Fox’ special edition DVD includes an extended cut of the film (via seamless branching) , and comes with a lot of extras packed into Disc 1, but they also detract from the image quality at times. Disc 2 contains nothing but a digital copy, and this is another example of a badly planned SE where picture quality is sacrificed for extras, and a whole second disc sports an ephemeral product. Equally inane is the decision to reproduce the cover art on a cardboard rectangle that’s glued onto the alpha case. This is a new variant on the useless cardboard O-sleeve packaging, and if one wants to remove the cardboard cover, the separation yields a circular wrinkle on the case from the glue marks. (Why remove it, you ask?
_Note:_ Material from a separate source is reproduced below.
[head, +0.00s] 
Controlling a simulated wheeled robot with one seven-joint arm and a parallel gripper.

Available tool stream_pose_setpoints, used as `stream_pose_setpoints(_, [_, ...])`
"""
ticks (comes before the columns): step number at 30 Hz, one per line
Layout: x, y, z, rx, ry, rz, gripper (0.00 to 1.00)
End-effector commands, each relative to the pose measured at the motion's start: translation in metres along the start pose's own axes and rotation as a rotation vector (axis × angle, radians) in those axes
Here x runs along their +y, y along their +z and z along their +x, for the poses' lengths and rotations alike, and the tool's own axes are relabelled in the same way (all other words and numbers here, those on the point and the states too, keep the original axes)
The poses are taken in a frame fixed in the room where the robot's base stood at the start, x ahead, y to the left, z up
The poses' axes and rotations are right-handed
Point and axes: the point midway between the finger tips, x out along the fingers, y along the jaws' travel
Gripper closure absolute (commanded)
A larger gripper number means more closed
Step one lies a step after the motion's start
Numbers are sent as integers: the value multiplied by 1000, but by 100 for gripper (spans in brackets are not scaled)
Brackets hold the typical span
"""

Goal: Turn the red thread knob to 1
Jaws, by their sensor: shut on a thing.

More like when will it be removed, as the corners become inevitably frayed and bent.)
Packaging nonsense aside, the SE comes packed with the making-of and premiere featurettes as present on the French Region 2 DVD (most of Besson’s Euro-centric thrillers are released first in France), as well as two commentary tracks that are present on the French and North American SE DVDs and Blu-ray releases, but are absent from the British Blu-ray (which, given the storage capacity, makes absolutely no sense).
Fox has also released a single-disc edition of Taken that includes the unrated version and a trailer. (Interestingly, in place of a Taken trailer on the SE, there's merely a trailer for Notorious, which is plain daft.) The increasing existence of these split-run titles means Fox is determined to push on with their ‘rental edition’ program – since that’s essentially what the single edition is – but it would be interesting to see whether these bare bones editions are actually selling, or whether by Boxing Day 2009 we’ll see delete bins cluttered with these cheaper and quite useless platters.
The 2-disc SE is certainly the one to snatch up, but this may be one title that offers better value and quality on Blu-ray edition (UK edition excepted).